Southcenter Joint Venture, 780 P.2d at 1287-88.

The trial court's order is contrary to the many decisions of our supreme court refusing to interpret the state constitutional free speech guarantee in article I, section 3, more expansively than that in the federal constitution.   It is also contrary to this court's opinion in Scholberg, holding that article I, section 3, does not apply to private property, and contrary to the greater weight of the authority in other jurisdictions that have addressed the issue of state constitutional guarantees of free speech in privately-owned shopping centers.

 We note that the trial court explicitly declined to determine whether the Mall of America had established reasonable time, place and manner restrictions on expressive conduct, although the court did indicate that “banishment to a peripheral area outside the Mall” was not reasonable.   Even if the Mall is considered a “public forum,” it may enforce time, place and manner regulations that are

content-neutral, are narrowly tailored to serve a significant government interest, and leave open ample alternative channels of communication.

Perry Educ. Ass'n v. Perry Local Educators' Ass'n, 460 U.S. 37, 45, 103 S.Ct. 948, 955, 74 L.Ed.2d 794 (1983).   Although the Mall's policy generally prohibits soliciting and leafletting within the Mall, “[e]ven a complete ban can be narrowly tailored.”  State v. Castellano, 506 N.W.2d 641, 647 (Minn.App.1993).   There was testimony, moreover, that respondents' activities would have been permitted on the public sidewalk on the periphery of the Mall. Although no part of this area is immediately adjacent to the Macy's store, and this alternative provides little opportunity for direct contact with pedestrians, the record does not show that this alternative is so distant or has so many disadvantages that it is not an acceptable alternative channel of communication.   Cf.

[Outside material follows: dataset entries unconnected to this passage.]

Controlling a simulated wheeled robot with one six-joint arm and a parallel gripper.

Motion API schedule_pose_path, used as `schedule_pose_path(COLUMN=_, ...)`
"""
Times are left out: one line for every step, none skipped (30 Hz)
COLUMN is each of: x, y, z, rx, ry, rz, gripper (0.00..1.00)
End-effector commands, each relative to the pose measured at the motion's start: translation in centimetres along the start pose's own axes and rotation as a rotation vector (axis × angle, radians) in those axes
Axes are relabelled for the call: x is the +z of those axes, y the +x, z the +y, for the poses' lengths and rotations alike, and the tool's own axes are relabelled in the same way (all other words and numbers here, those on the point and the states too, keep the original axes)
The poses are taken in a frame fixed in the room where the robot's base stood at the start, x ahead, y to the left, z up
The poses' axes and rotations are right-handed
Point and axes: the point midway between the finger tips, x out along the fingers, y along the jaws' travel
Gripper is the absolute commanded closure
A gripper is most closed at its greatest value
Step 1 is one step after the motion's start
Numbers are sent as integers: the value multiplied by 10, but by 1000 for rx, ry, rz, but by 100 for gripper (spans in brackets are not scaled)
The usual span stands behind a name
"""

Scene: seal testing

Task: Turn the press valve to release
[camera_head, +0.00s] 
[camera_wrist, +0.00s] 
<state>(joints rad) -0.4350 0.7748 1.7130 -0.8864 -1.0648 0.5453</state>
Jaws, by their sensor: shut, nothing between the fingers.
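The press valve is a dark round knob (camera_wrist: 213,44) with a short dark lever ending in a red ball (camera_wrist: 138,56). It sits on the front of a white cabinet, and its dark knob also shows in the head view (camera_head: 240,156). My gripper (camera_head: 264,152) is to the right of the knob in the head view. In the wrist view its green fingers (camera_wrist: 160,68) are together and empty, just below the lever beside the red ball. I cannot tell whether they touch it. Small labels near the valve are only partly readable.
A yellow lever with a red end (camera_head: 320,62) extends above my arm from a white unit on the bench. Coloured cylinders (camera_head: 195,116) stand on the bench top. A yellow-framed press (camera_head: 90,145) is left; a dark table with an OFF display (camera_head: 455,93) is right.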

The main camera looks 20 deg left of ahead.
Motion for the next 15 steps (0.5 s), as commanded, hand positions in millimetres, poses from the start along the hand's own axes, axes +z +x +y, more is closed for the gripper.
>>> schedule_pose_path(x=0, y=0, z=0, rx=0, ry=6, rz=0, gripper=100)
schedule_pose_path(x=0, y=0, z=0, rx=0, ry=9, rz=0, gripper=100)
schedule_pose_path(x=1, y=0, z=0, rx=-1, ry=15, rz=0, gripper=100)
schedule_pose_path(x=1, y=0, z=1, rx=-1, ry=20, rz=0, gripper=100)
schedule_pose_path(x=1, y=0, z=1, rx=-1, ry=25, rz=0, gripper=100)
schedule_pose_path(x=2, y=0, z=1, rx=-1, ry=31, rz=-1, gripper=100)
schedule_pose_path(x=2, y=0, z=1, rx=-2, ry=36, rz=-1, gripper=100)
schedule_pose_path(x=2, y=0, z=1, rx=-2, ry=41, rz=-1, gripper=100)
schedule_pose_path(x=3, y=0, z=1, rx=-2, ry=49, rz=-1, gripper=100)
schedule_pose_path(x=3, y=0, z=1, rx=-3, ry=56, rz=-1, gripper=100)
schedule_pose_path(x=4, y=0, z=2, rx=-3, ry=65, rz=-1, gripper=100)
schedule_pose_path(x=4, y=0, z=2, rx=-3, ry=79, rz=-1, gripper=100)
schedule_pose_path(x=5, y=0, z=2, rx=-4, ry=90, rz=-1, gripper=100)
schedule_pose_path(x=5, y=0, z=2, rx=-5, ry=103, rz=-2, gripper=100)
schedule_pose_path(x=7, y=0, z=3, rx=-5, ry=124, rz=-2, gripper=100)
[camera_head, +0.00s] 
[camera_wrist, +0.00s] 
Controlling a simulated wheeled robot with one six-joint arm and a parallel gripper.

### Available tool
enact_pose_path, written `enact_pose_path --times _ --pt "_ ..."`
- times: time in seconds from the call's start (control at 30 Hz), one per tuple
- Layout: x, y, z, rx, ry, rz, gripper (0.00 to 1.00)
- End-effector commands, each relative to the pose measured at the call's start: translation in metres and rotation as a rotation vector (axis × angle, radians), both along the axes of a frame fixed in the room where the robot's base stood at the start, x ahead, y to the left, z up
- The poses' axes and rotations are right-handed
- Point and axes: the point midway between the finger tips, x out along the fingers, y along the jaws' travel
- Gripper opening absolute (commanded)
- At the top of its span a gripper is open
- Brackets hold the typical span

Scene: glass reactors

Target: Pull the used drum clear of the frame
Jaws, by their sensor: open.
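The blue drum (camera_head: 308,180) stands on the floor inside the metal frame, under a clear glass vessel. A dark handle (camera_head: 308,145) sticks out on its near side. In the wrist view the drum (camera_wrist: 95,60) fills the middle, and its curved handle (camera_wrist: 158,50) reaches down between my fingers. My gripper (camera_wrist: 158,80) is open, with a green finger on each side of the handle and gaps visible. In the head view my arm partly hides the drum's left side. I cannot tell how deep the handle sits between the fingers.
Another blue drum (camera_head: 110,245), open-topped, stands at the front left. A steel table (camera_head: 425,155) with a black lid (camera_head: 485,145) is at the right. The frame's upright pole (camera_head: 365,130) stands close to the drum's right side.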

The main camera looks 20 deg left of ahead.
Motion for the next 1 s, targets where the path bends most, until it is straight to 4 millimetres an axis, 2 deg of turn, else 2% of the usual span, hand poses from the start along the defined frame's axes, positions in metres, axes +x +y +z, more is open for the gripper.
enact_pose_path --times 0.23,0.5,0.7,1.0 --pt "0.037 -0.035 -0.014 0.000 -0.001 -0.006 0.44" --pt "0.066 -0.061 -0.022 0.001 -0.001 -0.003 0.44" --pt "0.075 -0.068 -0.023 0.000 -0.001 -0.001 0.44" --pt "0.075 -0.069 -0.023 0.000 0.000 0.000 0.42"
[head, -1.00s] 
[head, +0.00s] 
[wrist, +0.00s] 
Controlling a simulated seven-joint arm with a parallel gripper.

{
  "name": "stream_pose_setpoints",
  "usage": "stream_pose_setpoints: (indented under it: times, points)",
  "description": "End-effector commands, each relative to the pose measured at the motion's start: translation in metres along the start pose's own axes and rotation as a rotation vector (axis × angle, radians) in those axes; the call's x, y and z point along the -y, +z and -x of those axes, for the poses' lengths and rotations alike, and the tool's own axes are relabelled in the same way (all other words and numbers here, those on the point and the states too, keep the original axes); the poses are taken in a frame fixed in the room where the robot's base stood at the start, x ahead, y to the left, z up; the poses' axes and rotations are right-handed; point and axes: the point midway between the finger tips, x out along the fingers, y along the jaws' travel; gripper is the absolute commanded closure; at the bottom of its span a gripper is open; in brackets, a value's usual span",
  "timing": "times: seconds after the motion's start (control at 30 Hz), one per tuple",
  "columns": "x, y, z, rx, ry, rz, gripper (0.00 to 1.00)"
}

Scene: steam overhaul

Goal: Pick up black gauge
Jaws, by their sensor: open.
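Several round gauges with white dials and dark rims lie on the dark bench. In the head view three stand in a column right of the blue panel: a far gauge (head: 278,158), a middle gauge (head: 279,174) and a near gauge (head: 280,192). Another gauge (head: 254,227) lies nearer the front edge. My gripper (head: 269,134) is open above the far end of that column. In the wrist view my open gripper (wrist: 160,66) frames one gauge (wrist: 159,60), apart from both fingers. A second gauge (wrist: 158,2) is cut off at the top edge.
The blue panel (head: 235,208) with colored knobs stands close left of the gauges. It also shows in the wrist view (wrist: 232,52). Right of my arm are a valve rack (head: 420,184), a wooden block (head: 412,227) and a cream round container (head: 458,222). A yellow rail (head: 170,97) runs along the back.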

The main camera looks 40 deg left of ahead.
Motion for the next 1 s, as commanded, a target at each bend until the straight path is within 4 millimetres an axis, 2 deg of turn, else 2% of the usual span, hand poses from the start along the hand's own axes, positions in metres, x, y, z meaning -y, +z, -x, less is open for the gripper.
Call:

Logan Valley, 391 U.S. at 321-22, 88 S.Ct. at 1610-11 (alternative space outside shopping center that was 350 to 500 feet from targeted store posed safety problems for picketers, and made distributing handbills very difficult was not acceptable alternative to space inside shopping center).   Thus, although we do not decide the question of time, place and manner restrictions, we also do not imply that the record shows the Mall's policy to be unconstitutionally restrictive.


 The free speech protection of article I, section 3, of the Minnesota Constitution does not apply to respondents' expressive conduct at the privately-owned Mall of America.



1.   Respondents base part of their argument on an earlier decision, Amalgamated Food Employees Union Local 590 v. Logan Valley Plaza, 391 U.S. 308, 88 S.Ct. 1601, 20 L.Ed.2d 603 (1968), that had applied First Amendment protections to a privately-owned shopping center.   But Lloyd Corp. quoted with approval from the dissents in Logan Valley, 407 U.S. at 562-67, 92 S.Ct. at 2226-28, and the Court later explicitly stated that Logan Valley has been overruled.  Hudgens v. NLRB, 424 U.S. 507, 518, 96 S.Ct. 1029, 1035-36, 47 L.Ed.2d 196 (1976).

2.   There are early Minnesota cases indicating the state constitution was not understood as creating positive rights enforceable against private parties.   See Board of Supervisors v. Heenan, 2 Minn. 330, 332, 2 Gil. 281, 283 (1858) (constitution only a system of limitations on legislative power).